Councilman Joe Buscaino has added, “The longshore work forces are people of the community here in San Pedro and Wilmington, so robots and automation is definitely a concern because when you automate you lose tax space, you lose the ability to contribute to a local economy, to purchase goods at our local stores, to go to purchase homes. So, it’s definitely a concern, that’s why you see the outpour of support, of concern about the future of work at our Port complex.”

Others argue that with the automation, the port becomes a bit safer than it was before.The benefits of automation can also be turned in to detriments depending on one looks at the issue.
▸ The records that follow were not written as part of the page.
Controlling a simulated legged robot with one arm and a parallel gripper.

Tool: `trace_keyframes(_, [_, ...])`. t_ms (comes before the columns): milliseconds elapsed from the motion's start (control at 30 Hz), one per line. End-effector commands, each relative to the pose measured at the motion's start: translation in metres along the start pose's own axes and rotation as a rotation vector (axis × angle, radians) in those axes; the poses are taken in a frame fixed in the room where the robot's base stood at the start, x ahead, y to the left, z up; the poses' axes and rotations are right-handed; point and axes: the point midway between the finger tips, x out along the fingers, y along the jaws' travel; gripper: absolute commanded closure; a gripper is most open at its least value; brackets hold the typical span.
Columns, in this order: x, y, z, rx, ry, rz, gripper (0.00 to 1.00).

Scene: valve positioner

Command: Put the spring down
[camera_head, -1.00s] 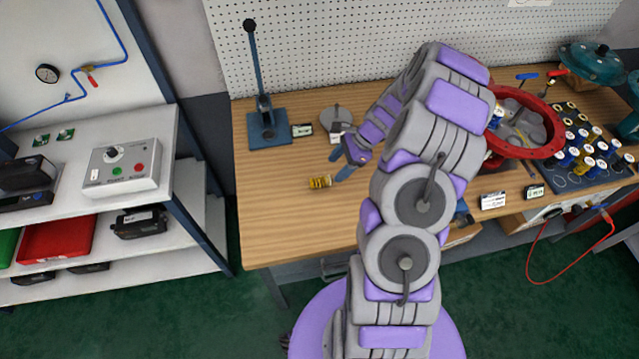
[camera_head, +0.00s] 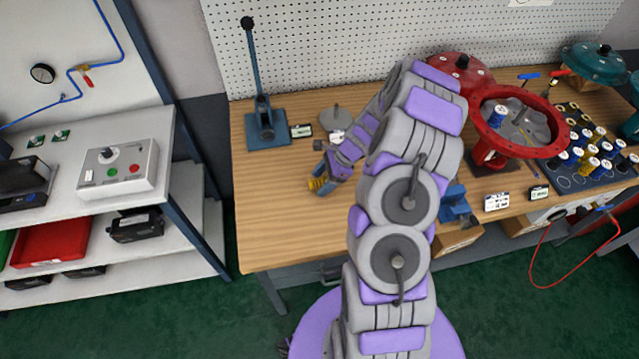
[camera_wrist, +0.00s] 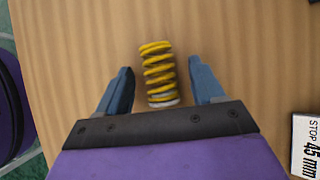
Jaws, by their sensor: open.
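A yellow coil spring (camera_wrist: 158,72) lies on its side on the wooden bench (camera_head: 275,215), with a pale end toward my gripper. It also shows in the head view as a small yellow piece (camera_head: 318,184), partly hidden by the gripper. My gripper (camera_wrist: 162,80) is open, with one blue finger on each side of the spring. Gaps show between the spring and both fingers in the wrist view. In the head view my gripper (camera_head: 322,176) is low over the bench at the spring.
A blue lever press (camera_head: 267,125) stands behind, at the back left of the bench. A white "STOP 45 mm" label block (camera_wrist: 306,145) lies right of the gripper. The front left of the bench is clear.

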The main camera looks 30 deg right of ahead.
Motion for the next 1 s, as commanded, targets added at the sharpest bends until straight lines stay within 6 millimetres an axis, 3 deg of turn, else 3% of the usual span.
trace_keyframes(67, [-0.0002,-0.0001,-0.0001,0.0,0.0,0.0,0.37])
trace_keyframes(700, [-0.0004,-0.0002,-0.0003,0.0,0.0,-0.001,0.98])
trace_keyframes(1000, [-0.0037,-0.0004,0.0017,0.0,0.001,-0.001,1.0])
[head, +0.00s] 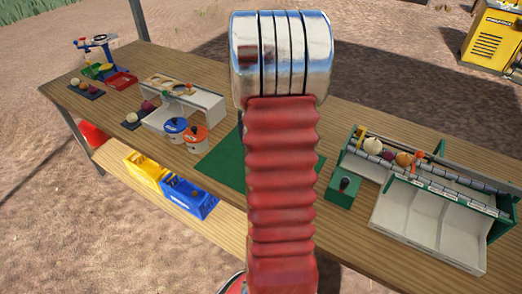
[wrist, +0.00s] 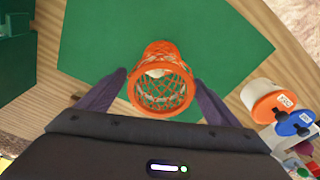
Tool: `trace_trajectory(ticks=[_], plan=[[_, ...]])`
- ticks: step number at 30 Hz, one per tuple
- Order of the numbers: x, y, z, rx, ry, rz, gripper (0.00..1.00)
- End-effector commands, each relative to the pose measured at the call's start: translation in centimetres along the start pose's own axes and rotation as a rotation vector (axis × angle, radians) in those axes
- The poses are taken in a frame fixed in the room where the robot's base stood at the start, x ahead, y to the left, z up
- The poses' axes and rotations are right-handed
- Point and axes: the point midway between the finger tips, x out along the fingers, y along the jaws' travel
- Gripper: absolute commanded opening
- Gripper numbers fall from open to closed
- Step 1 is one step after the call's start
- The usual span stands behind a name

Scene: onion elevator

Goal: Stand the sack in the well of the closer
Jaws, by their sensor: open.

Vice President of the ILWU, Gary Herrera explains, “There’ve been studies right now because automations run strictly on a software that they don’t make the quick decisions that humans do when there’s movement. In the terminal where the longshoreman work, there’s many big powered machines and they’re going side by side and humans can make that last second split decision, where we just saw as of a couple days ago a computer software broke and went right into a ship. So, the problem is with that there’s nobody guiding them, there’s nobody that can make split second decisions.”

Many believe in a combined approach. Mr. Herrera explained how automation is a good idea, but when humans are able to work with automated technology as opposed to being replaced by it to cut costs. 

The percieved “threat,” the company Maersk has issued to the community has caused controversy in the town of San Pedro. Both the ILWU and Maersk decided to hold a hearing in order to show both point of views on the matter so that both sides may have a better understanding of where the other is coming from. The hearing brought together 2,000 people of the community to attend. The huge turnout demonstrated the community’s interest in the matter.

Many officials are still torn on what is better for their port, automation or the longshoremen, and the decision that may just change our community for the good or bad.